The portrait could not be more formal. What’s oddly compelling is that the photograph undercuts any expectation of personal exposure, which is what we normally expect a portrait to accomplish. Rolston posed the model, one arm hidden behind her, with her right arm slightly bent and her hand turned to an open palm — a gesture of candidness that quietly resounds against her actual concealment.
Here I am. Who am I?
This is a person, identity unknown, portraying an object for a tableau presented in a theater. The show is the thing. The individual woman you’re looking at remains a cryptic cipher, encased inside layers of artistic and cultural distancing. Who she is really doesn’t matter.
When you look at Antoine-Louis Barye’s bronze sculpture in an art museum, rarely does the mind turn to the question of who the model was working in the artist’s studio posing for Angelica in the wax or plaster form that would later be cast in enduring metal. Her life was lived, and that was that. The sculpture, which is not a portrait, lives on.
“Art People” is a strange inversion of celebrity photography, in which we casually assume we are seeing behind the public mask of a famous performer. Rolston’s exquisitely crafted pageant pictures are all mask. Some are spectacular — especially the crowned and bearded figure of Neptune, Roman god of the sea.
Plucked from the base of a ponderous fountain in Paris’ Place de la Concorde, he’s a cast-iron spectacle with an odd cap of gilded foam. A windswept blue beard is clamped against his face, his muscled, purplish torso streaked with brush marks. The model is buff but nowhere near as bulky as the actual laborious statue designed by German-born French architect Jacques Ignace Hittorff. He’s hardly a household name today, but Rolston’s photographic fountain god elicits double-takes.

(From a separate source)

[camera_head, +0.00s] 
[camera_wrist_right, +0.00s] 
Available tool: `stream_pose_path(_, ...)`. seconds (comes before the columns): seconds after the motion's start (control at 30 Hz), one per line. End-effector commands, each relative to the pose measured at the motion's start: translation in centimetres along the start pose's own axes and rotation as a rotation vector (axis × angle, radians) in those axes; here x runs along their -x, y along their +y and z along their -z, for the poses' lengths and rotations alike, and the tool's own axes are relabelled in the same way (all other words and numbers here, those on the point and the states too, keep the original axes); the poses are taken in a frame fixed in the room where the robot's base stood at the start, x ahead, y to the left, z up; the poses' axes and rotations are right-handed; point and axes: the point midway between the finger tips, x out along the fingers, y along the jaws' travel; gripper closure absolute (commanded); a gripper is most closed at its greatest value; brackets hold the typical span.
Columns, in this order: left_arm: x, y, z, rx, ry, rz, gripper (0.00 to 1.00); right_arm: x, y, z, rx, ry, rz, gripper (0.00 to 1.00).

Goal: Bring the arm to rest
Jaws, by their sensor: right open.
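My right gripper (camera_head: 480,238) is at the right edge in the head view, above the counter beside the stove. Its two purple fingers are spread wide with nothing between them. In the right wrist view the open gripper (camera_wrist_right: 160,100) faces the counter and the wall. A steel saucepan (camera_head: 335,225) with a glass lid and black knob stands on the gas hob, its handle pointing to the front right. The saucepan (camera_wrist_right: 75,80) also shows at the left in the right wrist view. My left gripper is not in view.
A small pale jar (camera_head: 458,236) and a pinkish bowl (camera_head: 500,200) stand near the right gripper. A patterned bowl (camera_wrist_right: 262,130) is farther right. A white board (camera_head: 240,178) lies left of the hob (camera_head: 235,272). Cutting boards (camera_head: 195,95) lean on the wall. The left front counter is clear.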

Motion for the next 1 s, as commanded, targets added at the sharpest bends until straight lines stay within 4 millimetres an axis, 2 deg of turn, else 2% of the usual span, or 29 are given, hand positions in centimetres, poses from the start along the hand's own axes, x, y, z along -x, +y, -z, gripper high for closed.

Others seem disconcertingly tatty — none more than the 13 characters in Leonardo da Vinci’s “The Last Supper,” annually the pageant’s grand finale. Christ and his disciples, robed and bewigged, are here a rather creepy and forbidding bunch, the makeup so pronounced that it’s sometimes hard to tell the costumed sitter’s gender.
Their beards are like scrubbing brushes, their stiff, paint-daubed tunics like housepainters’ drop cloths. Absent context, hand gestures perform a supercilious pantomime.
The inspiring and the prosaic collide, the sacred indistinguishable from the profane. Leonardo’s actual fresco recedes into the conceptual distance. Rolston’s photographs assume a life of their own.
One coincidentally revealing example is the 1966 portrait of the late Los Angeles art dealer Nicholas Wilder, painted shoulder-deep in his home’s oval swimming pool by David Hockney. Rolston presents him in two adjacent photographs — one the painted plaster bust that pageant designers use to guide the nightly ritual of preparing the cast member for the show, the other the performer ready to go.
I knew Wilder, who ran one of Los Angeles’ most important art galleries for 14 formative years in the city’s contemporary cultural life. Looking at the technically refined, high-resolution photographs of both mannequin and model, I was surprised at how little either one resembled him. Like the Hittorff Neptune and Leonardo’s Jesus, being in the artistic ballpark is close enough for the pageant.
After all, close scrutiny of a painting or a sculpture is not the aim of a tableau vivant. I’ve long thought of the Pageant of the Masters as being somewhat akin to a sporting event, where extensive training, precision workouts and repetitive practice lead to the starting-gun moment when the curtain opens and, in a reversal of many sporting norms, the “art athletes” must remain perfectly still for the duration of the exposure.
If that sounds like the way photographs were made during the camera’s 19th century infancy — well, it’s not coincidental that the tableau vivant was birthed and flourished around the same time. It isn’t exactly a democratizing impulse for art, but taking pictures and making them were entering a new historical phase. Rolston’s peculiar pageant pictures begin to bring the world-altering saga into unexpected focus.